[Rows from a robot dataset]
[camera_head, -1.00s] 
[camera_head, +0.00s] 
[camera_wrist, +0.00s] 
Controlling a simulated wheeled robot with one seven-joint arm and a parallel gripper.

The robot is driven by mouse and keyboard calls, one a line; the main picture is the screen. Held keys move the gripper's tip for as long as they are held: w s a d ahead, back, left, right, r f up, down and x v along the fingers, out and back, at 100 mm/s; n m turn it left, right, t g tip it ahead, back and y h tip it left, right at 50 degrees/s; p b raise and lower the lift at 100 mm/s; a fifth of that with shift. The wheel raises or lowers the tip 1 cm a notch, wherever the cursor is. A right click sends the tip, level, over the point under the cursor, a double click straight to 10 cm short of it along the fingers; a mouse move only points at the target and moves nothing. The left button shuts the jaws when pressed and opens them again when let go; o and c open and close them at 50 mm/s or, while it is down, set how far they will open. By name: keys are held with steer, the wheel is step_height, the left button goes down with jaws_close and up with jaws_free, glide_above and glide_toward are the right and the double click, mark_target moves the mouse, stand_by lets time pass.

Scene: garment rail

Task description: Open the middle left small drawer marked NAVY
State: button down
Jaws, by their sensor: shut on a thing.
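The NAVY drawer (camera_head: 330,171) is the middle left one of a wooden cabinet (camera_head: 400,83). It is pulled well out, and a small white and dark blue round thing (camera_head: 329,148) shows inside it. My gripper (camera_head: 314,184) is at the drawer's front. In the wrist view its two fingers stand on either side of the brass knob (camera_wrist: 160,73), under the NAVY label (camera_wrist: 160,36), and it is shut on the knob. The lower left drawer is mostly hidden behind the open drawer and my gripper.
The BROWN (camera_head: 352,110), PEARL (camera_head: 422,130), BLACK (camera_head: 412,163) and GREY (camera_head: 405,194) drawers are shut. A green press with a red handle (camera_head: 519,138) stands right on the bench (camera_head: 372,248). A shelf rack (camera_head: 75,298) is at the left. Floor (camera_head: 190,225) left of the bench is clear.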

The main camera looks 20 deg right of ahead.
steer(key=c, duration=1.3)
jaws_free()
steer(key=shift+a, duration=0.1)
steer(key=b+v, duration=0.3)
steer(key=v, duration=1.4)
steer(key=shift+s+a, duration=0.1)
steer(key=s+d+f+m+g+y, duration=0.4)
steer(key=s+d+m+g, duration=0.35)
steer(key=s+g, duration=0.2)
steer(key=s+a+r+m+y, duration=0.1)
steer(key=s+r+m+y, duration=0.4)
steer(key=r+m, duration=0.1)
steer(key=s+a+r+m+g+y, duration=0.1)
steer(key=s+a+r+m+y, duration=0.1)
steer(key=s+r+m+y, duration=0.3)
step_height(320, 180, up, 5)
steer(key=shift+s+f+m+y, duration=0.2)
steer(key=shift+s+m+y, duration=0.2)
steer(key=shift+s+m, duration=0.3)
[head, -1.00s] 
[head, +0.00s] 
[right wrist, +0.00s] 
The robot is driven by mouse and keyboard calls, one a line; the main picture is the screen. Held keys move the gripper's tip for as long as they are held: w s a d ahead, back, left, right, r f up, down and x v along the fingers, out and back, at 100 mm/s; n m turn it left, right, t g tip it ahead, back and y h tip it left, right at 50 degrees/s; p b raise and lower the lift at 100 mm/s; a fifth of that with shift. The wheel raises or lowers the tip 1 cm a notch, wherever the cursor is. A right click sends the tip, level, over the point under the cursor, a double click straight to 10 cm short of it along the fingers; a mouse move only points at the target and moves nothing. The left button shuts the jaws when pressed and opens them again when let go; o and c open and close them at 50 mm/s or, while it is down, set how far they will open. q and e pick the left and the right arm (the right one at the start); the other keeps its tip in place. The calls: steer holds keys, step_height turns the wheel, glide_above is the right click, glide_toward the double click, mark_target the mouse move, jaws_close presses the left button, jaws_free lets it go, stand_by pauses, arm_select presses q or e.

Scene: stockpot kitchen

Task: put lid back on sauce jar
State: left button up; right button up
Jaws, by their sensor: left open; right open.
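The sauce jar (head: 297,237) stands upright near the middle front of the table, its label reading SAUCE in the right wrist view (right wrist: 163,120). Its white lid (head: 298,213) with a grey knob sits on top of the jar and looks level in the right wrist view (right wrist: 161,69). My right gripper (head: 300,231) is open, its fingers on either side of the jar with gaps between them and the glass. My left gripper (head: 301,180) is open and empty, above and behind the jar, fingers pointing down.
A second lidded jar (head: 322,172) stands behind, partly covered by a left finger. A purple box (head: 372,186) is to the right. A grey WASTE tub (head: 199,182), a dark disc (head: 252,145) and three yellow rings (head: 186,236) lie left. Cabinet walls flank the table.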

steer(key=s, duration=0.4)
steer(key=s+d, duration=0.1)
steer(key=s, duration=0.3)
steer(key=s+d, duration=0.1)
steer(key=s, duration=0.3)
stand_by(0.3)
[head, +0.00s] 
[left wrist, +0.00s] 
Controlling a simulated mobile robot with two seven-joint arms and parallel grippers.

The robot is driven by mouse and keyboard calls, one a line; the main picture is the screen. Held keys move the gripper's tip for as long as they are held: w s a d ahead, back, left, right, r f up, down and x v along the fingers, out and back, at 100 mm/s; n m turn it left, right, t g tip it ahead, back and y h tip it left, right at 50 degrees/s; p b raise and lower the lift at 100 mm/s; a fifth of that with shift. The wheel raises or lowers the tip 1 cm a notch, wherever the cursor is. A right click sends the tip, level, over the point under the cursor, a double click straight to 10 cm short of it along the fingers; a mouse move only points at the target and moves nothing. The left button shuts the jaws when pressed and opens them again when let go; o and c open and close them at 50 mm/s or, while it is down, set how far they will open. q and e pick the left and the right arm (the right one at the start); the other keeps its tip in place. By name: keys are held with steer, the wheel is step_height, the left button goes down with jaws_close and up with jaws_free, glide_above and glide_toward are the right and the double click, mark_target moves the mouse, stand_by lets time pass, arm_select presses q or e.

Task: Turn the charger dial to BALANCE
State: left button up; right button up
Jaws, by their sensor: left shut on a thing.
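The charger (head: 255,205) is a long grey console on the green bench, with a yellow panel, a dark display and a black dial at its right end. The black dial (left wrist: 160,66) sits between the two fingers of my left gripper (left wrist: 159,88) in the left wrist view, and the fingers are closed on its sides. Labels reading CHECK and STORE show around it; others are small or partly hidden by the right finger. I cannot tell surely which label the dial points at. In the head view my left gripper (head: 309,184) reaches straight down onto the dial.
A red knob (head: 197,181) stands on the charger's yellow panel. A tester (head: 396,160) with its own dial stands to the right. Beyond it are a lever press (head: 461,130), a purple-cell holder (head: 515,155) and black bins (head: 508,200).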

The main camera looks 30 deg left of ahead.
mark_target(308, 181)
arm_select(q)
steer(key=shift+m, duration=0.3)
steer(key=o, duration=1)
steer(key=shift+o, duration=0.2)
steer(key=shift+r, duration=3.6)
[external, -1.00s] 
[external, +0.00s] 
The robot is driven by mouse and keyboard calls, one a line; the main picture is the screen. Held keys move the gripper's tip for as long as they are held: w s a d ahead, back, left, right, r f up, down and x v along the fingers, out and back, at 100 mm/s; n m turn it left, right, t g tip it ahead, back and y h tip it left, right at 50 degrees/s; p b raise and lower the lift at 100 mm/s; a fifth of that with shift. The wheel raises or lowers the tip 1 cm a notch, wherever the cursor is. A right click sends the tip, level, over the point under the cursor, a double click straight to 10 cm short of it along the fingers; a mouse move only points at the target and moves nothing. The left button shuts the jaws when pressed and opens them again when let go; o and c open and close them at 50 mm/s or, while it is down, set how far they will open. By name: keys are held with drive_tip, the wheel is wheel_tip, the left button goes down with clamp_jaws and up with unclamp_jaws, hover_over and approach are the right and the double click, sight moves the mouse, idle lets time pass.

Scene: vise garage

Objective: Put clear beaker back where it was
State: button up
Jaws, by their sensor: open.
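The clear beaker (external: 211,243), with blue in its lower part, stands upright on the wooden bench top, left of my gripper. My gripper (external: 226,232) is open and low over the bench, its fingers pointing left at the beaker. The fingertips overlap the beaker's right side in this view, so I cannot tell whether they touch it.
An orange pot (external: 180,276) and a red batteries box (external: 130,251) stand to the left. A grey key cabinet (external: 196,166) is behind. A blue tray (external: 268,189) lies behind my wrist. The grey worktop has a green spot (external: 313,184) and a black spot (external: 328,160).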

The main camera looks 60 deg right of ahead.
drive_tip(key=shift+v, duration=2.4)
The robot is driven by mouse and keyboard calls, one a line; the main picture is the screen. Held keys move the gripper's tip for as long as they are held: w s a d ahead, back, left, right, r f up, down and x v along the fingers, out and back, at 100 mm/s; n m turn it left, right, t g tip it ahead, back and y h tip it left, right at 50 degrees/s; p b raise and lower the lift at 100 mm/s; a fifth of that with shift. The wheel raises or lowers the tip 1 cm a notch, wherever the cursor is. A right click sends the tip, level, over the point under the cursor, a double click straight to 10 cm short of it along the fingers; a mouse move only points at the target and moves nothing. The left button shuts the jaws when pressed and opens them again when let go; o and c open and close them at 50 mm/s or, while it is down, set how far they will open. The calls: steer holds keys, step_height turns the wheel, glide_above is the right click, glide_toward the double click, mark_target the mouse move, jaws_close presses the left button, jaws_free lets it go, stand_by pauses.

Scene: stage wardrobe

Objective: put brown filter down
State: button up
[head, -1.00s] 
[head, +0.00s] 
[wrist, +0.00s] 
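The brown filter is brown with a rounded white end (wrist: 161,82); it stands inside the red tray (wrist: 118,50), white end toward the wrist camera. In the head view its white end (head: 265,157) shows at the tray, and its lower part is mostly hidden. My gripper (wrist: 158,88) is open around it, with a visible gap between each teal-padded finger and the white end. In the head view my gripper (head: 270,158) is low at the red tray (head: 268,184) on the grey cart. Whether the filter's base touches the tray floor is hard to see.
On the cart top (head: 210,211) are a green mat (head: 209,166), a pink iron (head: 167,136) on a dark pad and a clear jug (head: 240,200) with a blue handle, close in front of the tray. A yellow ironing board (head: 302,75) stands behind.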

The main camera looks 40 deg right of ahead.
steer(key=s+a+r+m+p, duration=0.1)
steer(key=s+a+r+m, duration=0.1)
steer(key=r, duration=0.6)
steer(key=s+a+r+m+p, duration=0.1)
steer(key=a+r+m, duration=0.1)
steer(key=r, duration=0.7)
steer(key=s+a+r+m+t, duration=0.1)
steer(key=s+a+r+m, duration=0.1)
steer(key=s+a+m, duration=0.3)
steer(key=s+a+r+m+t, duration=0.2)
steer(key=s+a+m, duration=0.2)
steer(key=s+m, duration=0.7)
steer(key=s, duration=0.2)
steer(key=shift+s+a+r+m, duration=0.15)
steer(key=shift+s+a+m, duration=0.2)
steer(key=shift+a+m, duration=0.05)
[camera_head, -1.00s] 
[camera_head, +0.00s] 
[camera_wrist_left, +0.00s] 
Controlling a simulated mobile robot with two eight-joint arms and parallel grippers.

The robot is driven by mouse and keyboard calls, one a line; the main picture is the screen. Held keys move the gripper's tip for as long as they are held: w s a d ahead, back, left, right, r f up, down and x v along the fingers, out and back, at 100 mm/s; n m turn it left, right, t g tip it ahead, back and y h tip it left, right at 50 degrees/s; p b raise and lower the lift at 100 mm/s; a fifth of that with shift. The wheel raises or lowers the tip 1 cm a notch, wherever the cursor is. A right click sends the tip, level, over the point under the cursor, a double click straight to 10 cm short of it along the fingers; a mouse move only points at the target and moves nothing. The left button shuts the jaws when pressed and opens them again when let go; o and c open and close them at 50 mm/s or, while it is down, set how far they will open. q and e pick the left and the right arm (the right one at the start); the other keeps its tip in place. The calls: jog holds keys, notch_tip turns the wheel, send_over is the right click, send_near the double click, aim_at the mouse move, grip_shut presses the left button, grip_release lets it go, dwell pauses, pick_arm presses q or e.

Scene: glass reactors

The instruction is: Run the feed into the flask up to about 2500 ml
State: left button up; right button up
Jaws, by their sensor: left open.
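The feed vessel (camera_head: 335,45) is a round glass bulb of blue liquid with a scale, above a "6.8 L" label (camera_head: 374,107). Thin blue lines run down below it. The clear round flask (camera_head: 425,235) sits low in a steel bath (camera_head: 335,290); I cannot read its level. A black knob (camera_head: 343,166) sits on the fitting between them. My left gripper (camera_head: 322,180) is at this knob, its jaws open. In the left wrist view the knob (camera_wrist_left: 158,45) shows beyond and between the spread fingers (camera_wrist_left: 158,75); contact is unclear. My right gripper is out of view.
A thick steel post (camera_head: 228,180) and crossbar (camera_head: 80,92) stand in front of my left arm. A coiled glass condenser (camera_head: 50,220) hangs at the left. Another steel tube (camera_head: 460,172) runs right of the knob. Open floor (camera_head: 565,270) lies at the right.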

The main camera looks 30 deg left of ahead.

# [INSTRUCTION]
Show every line where the string "Controlling" appears.

# [FINISHED TASK]
Controlling a simulated wheeled robot with one seven-joint arm and a parallel gripper.
Controlling a simulated mobile robot with two seven-joint arms and parallel grippers.
Controlling a simulated mobile robot with two eight-joint arms and parallel grippers.

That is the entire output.